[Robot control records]

»»

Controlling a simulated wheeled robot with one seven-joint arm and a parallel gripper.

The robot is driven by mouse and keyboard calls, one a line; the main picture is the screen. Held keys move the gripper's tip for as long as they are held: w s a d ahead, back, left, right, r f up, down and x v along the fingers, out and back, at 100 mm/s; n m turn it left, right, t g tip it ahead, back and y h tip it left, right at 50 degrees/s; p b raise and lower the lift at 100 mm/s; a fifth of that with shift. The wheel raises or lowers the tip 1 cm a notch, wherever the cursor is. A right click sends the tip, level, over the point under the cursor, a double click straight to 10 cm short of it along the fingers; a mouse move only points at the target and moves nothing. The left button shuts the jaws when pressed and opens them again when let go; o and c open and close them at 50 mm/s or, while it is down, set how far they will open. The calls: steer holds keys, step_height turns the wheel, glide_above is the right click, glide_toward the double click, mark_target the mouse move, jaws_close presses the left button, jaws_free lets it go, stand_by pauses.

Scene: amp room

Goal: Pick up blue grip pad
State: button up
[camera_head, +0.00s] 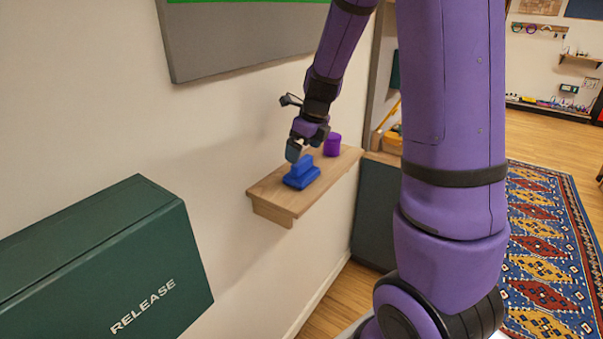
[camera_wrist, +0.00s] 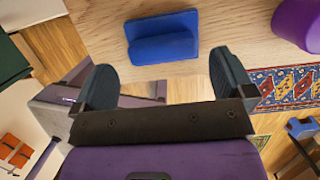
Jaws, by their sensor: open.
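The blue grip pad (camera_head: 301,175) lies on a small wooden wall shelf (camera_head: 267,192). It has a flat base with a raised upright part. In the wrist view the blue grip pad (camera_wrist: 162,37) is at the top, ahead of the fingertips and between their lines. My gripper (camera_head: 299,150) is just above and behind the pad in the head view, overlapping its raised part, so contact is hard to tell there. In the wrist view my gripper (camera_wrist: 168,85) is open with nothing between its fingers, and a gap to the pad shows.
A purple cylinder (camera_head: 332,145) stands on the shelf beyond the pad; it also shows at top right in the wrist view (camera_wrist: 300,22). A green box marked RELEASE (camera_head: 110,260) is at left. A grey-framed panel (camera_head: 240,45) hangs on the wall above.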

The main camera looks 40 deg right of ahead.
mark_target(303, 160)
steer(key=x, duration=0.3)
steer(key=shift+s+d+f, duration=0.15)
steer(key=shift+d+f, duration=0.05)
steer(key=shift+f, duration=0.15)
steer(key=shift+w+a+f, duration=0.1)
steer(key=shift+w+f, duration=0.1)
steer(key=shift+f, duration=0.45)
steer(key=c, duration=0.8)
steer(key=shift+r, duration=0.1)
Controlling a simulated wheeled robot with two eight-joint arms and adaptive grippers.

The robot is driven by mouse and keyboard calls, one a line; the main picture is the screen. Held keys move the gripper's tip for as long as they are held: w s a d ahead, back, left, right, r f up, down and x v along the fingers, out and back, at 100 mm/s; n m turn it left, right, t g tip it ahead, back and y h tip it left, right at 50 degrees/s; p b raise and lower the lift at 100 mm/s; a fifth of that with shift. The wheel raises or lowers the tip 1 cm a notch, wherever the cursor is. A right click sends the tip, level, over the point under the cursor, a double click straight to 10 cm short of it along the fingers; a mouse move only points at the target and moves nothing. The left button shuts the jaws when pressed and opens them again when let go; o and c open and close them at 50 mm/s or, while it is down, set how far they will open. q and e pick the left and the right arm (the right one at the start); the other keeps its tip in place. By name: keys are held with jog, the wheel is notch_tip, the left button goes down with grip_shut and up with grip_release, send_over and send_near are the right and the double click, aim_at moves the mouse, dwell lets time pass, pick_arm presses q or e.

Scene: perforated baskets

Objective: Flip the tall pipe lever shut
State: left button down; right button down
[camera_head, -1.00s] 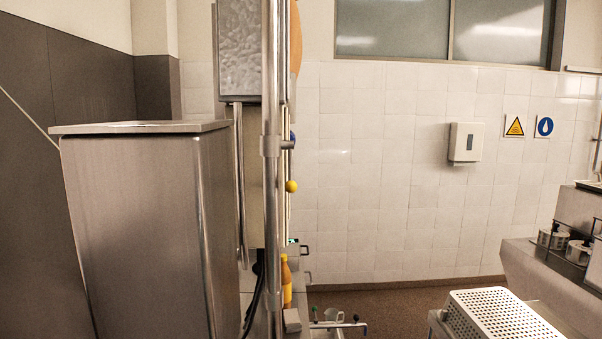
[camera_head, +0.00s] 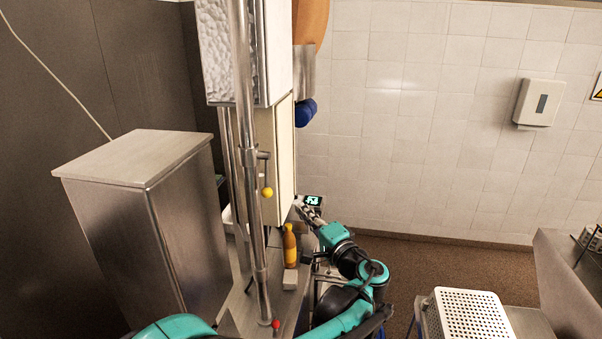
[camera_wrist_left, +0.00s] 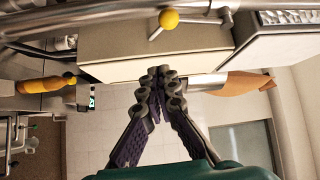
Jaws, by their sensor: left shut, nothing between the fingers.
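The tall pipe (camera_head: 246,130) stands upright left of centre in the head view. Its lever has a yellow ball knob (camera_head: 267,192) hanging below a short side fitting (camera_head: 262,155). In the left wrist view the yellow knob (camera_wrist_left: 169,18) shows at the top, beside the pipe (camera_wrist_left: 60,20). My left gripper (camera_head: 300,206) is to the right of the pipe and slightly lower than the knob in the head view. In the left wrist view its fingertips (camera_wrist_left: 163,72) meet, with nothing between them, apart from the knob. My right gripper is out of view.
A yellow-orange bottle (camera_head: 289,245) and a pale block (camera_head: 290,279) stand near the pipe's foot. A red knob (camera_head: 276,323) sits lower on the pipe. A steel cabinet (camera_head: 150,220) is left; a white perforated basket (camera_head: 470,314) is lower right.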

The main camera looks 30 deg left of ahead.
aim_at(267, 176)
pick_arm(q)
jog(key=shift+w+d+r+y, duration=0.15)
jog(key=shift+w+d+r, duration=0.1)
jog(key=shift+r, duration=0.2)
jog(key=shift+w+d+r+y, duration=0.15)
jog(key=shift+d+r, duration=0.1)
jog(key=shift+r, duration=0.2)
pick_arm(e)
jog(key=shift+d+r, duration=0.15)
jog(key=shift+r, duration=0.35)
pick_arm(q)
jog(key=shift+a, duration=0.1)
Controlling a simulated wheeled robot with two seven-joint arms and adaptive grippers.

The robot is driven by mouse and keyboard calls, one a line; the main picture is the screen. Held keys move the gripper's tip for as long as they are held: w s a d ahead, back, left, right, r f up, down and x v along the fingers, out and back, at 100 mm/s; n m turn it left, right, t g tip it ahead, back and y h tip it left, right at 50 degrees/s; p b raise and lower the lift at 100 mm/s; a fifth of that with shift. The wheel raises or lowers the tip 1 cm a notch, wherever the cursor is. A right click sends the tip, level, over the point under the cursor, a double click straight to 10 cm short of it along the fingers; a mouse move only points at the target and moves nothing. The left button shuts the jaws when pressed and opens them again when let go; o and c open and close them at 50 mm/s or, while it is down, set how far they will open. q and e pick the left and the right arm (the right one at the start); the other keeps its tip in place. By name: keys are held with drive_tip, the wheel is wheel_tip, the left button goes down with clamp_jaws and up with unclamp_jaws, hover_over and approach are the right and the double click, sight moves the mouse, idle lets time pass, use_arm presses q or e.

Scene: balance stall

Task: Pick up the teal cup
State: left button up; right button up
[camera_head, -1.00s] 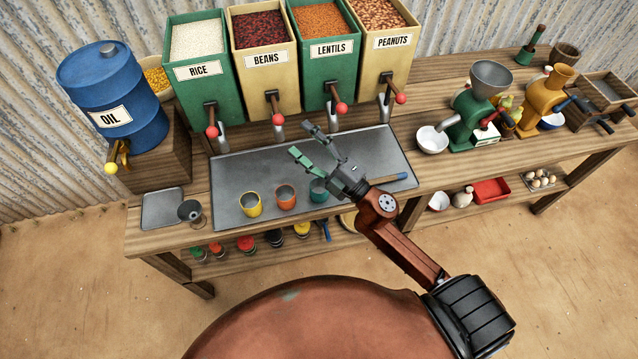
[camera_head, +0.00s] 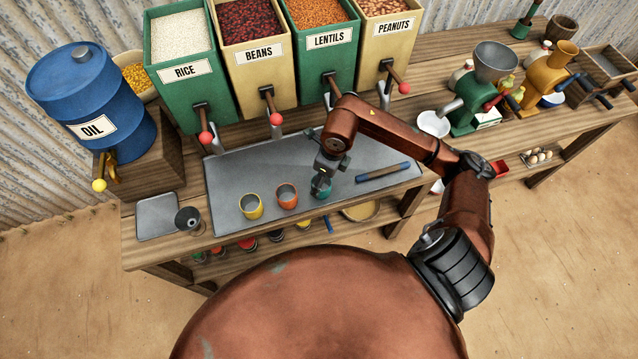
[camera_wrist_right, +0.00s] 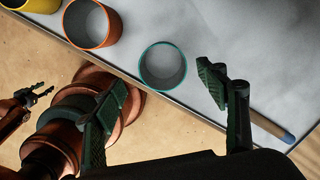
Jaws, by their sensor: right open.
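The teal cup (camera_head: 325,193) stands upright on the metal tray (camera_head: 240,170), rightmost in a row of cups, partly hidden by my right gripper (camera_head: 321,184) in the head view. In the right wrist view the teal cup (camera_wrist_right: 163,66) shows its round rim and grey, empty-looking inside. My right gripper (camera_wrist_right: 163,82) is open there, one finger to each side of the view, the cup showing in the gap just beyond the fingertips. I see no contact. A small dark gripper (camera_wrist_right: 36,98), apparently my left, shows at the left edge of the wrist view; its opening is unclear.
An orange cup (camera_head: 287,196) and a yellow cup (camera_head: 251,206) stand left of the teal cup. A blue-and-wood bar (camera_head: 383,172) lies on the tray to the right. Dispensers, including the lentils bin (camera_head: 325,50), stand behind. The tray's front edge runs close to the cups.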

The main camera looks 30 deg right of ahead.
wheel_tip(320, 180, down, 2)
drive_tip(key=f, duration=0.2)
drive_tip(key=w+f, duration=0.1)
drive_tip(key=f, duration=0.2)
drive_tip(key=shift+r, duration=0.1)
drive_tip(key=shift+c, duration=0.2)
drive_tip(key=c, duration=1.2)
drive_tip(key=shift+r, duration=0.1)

««
»»

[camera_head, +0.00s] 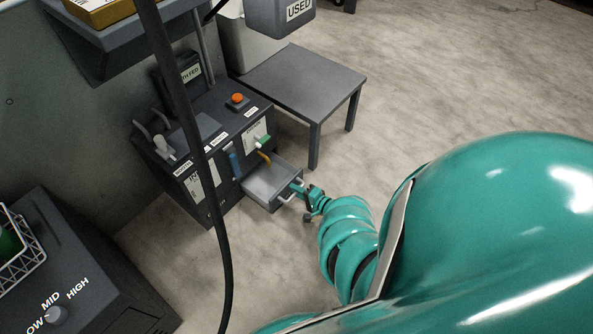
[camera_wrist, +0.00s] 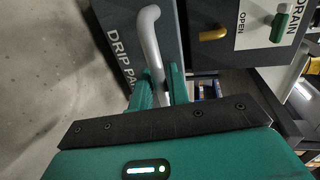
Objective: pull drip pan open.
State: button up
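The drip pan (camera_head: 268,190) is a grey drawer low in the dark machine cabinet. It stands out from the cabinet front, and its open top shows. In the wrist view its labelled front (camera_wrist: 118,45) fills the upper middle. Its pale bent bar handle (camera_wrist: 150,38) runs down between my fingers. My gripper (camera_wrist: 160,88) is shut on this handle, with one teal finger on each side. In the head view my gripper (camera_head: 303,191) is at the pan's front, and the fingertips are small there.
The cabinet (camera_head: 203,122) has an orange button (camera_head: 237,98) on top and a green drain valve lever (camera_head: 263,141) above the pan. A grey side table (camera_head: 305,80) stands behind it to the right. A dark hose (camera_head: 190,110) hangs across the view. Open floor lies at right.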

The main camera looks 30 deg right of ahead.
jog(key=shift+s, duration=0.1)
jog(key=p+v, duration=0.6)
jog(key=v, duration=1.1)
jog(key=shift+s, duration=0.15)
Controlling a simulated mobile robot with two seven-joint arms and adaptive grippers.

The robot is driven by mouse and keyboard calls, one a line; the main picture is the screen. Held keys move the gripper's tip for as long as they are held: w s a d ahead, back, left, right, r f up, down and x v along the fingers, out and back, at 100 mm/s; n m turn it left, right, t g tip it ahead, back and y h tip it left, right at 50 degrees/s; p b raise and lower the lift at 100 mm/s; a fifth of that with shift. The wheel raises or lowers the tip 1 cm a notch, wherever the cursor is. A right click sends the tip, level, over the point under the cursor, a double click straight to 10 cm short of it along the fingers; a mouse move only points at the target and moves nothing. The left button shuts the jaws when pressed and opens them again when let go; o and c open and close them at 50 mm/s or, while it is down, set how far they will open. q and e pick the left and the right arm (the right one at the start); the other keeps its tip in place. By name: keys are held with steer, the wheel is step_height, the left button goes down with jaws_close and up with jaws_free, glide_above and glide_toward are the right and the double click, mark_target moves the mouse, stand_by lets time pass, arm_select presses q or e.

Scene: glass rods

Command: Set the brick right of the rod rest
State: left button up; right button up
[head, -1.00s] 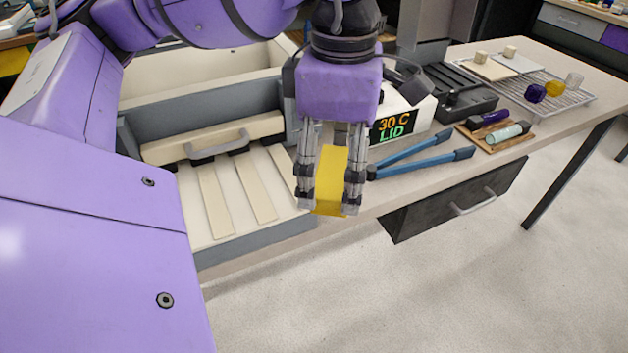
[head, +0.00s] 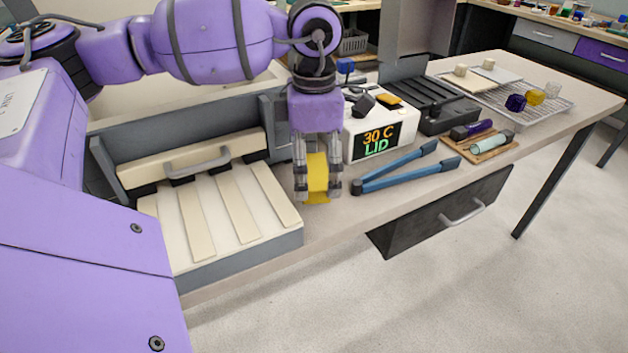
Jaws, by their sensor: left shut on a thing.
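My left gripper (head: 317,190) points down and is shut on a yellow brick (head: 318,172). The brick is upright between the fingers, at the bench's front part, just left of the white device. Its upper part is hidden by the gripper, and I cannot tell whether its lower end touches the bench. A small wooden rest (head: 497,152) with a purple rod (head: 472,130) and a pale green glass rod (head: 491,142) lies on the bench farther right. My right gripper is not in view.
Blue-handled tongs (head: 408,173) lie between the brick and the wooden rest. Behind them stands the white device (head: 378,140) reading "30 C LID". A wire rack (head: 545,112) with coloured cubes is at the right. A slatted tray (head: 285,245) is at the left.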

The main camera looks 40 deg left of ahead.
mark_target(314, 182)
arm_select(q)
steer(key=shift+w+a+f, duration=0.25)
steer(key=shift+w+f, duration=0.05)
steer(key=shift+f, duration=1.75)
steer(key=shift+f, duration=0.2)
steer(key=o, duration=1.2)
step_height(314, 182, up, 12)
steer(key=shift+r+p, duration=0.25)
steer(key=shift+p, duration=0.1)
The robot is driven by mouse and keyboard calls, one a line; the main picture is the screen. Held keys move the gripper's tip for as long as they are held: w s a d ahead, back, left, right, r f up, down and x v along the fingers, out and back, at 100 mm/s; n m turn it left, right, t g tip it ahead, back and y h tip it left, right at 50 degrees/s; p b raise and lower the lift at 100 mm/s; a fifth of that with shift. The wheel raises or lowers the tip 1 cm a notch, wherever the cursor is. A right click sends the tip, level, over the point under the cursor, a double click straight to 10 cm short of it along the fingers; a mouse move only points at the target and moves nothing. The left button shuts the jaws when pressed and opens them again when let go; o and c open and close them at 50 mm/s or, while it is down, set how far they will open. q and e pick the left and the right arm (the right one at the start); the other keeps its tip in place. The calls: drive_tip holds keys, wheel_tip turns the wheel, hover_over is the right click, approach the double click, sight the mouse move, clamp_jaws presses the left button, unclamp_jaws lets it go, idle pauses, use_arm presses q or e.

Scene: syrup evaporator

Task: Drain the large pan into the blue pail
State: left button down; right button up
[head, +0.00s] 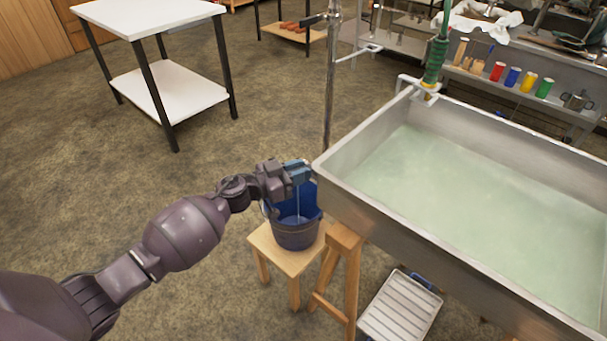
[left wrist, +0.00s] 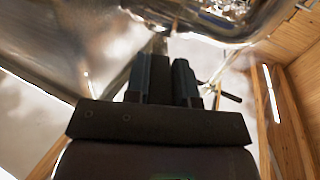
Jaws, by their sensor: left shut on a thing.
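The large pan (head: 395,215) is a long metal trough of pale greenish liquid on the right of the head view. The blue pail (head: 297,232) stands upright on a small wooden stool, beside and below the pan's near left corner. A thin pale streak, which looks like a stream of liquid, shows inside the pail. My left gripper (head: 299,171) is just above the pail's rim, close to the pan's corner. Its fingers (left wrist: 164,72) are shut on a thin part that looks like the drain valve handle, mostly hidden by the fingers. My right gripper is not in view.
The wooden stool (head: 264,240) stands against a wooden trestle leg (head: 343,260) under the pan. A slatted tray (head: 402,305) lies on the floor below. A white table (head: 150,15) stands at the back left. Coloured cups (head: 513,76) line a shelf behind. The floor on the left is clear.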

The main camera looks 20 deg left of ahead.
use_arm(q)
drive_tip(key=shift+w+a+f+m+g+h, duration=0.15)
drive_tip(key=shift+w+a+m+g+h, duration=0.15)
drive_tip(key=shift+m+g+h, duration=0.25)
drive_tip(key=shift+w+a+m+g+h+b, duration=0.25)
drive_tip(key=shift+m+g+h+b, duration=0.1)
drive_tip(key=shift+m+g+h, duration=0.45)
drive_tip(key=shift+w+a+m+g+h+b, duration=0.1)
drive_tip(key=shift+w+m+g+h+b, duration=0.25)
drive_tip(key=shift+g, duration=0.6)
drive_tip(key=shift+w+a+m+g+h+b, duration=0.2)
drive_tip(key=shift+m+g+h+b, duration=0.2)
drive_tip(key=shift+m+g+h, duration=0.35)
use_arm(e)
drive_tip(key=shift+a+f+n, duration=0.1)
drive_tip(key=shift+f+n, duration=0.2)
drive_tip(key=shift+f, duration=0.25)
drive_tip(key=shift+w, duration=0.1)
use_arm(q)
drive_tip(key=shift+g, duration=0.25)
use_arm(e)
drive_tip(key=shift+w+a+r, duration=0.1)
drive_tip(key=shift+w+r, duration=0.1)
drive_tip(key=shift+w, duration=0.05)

««
»»

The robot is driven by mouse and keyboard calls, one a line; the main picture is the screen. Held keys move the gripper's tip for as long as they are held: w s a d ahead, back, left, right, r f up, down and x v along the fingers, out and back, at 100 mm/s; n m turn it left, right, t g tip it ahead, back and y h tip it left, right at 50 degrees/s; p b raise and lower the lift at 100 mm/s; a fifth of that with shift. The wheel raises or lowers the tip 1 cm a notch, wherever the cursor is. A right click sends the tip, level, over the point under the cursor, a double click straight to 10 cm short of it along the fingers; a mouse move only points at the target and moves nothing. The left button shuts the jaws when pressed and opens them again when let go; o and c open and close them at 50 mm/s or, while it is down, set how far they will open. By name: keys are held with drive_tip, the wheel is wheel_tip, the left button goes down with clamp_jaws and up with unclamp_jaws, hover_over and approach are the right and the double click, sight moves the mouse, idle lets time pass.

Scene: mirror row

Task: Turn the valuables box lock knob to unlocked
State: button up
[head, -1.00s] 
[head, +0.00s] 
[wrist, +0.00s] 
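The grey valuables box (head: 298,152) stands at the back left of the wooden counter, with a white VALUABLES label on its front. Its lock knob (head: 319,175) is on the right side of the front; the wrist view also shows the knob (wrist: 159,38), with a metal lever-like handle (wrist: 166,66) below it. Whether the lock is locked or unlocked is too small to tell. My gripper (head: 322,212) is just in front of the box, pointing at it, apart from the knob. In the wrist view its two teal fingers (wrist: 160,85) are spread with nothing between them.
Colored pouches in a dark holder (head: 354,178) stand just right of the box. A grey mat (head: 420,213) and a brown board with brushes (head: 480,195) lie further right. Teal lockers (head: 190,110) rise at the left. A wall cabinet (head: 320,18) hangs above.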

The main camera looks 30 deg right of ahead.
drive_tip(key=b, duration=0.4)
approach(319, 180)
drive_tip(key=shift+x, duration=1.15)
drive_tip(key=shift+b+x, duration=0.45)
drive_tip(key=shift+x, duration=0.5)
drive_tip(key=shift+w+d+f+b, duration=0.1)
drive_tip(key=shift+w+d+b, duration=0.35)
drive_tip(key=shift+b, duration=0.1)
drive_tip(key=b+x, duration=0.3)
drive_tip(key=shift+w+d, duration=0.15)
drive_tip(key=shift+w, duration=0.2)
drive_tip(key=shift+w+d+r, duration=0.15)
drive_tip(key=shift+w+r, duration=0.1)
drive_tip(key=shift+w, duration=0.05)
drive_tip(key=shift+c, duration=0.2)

««

- [Goal]
Check each line of the data above for the string "Task", then report how many lines have it, with no other words.

- [Problem solution]
3